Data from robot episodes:
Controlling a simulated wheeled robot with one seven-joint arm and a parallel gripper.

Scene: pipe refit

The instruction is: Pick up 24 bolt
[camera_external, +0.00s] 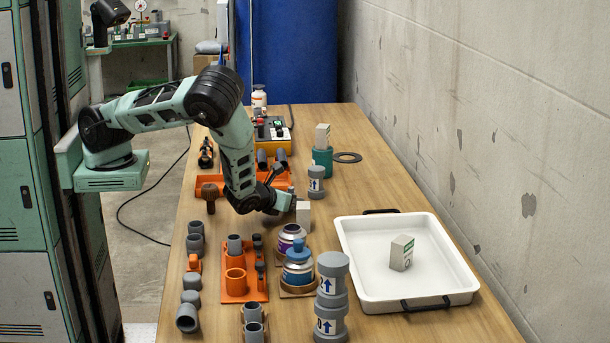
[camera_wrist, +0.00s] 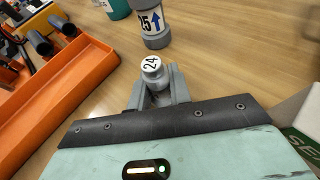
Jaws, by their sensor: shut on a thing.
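The 24 bolt (camera_wrist: 151,66) shows in the wrist view as a grey piece with a round white label reading 24 on top. My gripper (camera_wrist: 155,88) is shut on it, with a grey finger on each side. In the external view my gripper (camera_external: 278,198) is low over the middle of the table, beside the orange tray. The bolt cannot be clearly made out there, and whether it touches the table is hard to tell.
A grey cylinder marked 25 (camera_wrist: 156,30) stands just beyond the bolt. An orange tray (camera_wrist: 75,95) lies to the left and a white box (camera_wrist: 300,125) to the right. A white tray (camera_external: 350,265) holds a box. Stacked grey cylinders (camera_external: 331,290) stand at the front.

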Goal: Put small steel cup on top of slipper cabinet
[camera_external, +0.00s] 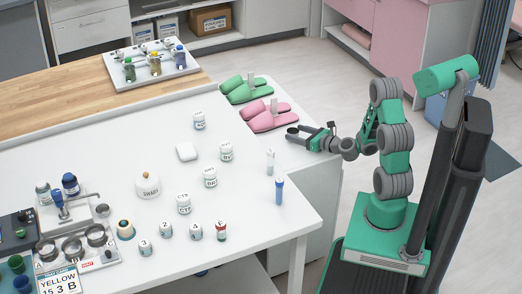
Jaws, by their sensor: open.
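Several round steel cups sit on the tray at the lower left of the table: a left one (47,250), a middle one (72,247) and a right one (96,235). A smaller metal piece (102,210) is behind them. I cannot tell for sure which is the small steel cup. The white slipper cabinet (322,178) stands beyond the table's right edge, with green and pink slippers on its top. My gripper (296,138) is open above the cabinet top, just right of the pink slippers, far from the steel cups. No cup is visible in it.
The white table (150,225) holds several labelled jars, a white pot (147,184), a blue-capped tube (279,190) and a clear tube (270,160). Green slippers (245,88) and pink slippers (268,115) fill the cabinet's far part; its near part looks clear.

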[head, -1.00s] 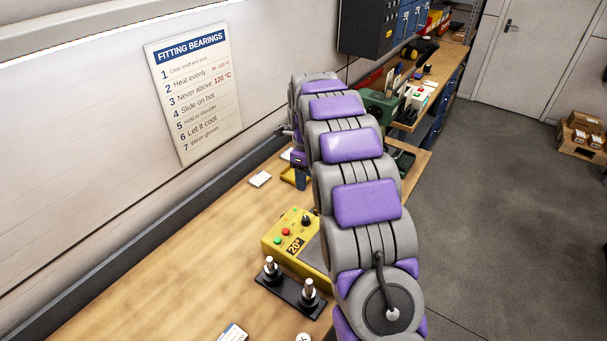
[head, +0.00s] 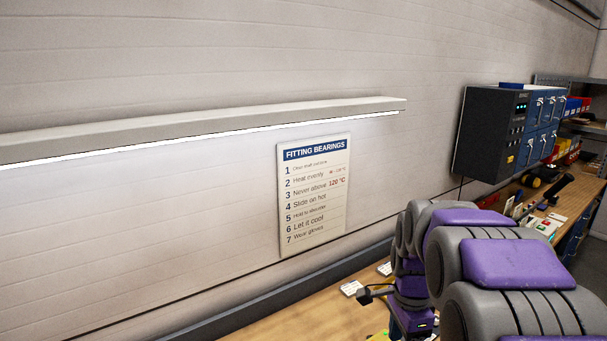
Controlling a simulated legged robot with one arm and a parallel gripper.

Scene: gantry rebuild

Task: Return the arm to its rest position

Stated problem:
Omit the pictures, then quote the rest of the material above exactly.

Solution to this exercise:
Controlling a simulated wheeled robot with one seven-joint arm and a parallel gripper.

Scene: pipe refit

The instruction is: Pick up 24 bolt
[camera_external, +0.00s] 
[camera_wrist, +0.00s] 
Jaws, by their sensor: shut on a thing.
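The 24 bolt (camera_wrist: 151,66) shows in the wrist view as a grey piece with a round white label reading 24 on top. My gripper (camera_wrist: 155,88) is shut on it, with a grey finger on each side. In the external view my gripper (camera_external: 278,198) is low over the middle of the table, beside the orange tray. The bolt cannot be clearly made out there, and whether it touches the table is hard to tell.
A grey cylinder marked 25 (camera_wrist: 156,30) stands just beyond the bolt. An orange tray (camera_wrist: 75,95) lies to the left and a white box (camera_wrist: 300,125) to the right. A white tray (camera_external: 350,265) holds a box. Stacked grey cylinders (camera_external: 331,290) stand at the front.

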Goal: Put small steel cup on top of slipper cabinet
[camera_external, +0.00s] 
Jaws, by their sensor: open.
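Several round steel cups sit on the tray at the lower left of the table: a left one (47,250), a middle one (72,247) and a right one (96,235). A smaller metal piece (102,210) is behind them. I cannot tell for sure which is the small steel cup. The white slipper cabinet (322,178) stands beyond the table's right edge, with green and pink slippers on its top. My gripper (296,138) is open above the cabinet top, just right of the pink slippers, far from the steel cups. No cup is visible in it.
The white table (150,225) holds several labelled jars, a white pot (147,184), a blue-capped tube (279,190) and a clear tube (270,160). Green slippers (245,88) and pink slippers (268,115) fill the cabinet's far part; its near part looks clear.

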[head, -1.00s] 
[head, +0.00s] 
Controlling a simulated legged robot with one arm and a parallel gripper.

Scene: gantry rebuild

Task: Return the arm to its rest position

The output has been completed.